The Japanese hunter’s daughter (Rinko Kikuchi), I’ve read, features in the least developed segment. But probably because it smacked of first world problems that trivialize the misfortunes elsewhere. I found the critique too shallow a claim to hold water. It probably comes from the same people liable to scold you for being too insensitive to the blight of disability. Damned if you do, damned if you don’t? I suppose her segment is the lightning rod of criticism when the story shuffles between the shooting accident, the wedding, and her, well, uneventful day. It is not without some high caliber technical wizardry. I particularly enjoyed the deliberate stark relief of incredible cinematography in the dance club—yet more mundaneness amplified (and made important) by a nuanced craftsmanship. To the girl it was a big deal, and in her segment, a pivotal turn. Her frustrations at the lack of sexual advances among her peers up to now were dealt with a crafty (and lewd) rebelliousness that prove futile because of what she lacked all along; the faculty to hear and reciprocate speech.

This makes her a personification of the film’s underlying conflict, that of misunderstanding. Maybe we are disabled in some way as speakers of a different language. And it was all contextually conforming to the earlier shot compositions.
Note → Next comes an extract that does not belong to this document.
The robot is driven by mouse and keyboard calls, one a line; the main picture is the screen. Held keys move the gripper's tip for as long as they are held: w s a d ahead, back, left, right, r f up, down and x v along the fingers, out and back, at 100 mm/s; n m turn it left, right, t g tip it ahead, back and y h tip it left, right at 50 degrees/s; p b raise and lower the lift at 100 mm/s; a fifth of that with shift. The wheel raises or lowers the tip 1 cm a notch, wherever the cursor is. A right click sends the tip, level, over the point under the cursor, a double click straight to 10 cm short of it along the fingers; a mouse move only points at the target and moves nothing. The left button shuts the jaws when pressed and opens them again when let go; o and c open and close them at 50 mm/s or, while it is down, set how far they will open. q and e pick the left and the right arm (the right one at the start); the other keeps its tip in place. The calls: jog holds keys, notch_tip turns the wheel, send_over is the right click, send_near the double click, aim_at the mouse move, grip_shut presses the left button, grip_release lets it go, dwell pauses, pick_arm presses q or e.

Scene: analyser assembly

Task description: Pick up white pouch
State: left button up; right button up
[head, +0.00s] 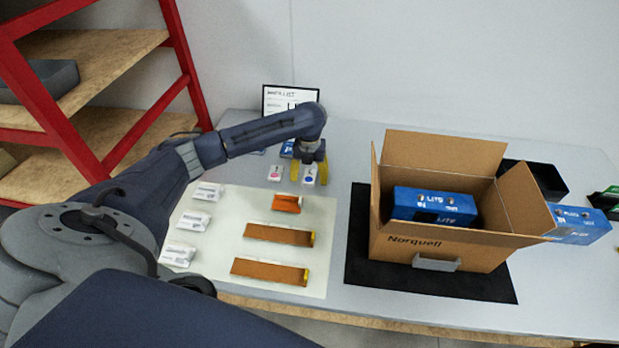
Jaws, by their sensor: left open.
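Three white pouches lie in a column on the left of the pale mat (320,230): a far one (207,191), a middle one (194,219) and a near one (178,255). Two small white packets lie behind the mat, one with a pink mark (275,172) and one with a blue-purple mark (310,174). My left gripper (309,176) points down with its yellow fingers open, one on each side of the blue-marked packet in the picture. I cannot tell whether they touch it. My right gripper is not in view.
Orange-brown flat parts (280,235) lie on the mat. An open cardboard box (400,240) holding a blue carton (435,206) stands on a black mat (357,270) to the right. A sign (290,98) stands behind my left gripper. A red-framed shelf (115,150) is at left.

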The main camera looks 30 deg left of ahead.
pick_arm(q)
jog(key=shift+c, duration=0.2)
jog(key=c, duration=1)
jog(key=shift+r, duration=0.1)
Next, it unravels to the point at which the seams nearly come undone, as a detective comes looking for her father—a widower with a checkered past—except unbeknownst to her this time, it is concerning another case. The detective is well-intentioned to break the film’s cycle of misunderstandings in the end, but we are left with the real MacGuffin as regards his exchange with the girl. Redemption shouldn’t be beyond everyone’s means, Arriaga’s message implies. Babel is about reconciliation, though without excluding those that come at a great price, after an immense cost has been incurred. Therein is the tragedy of our human tendency.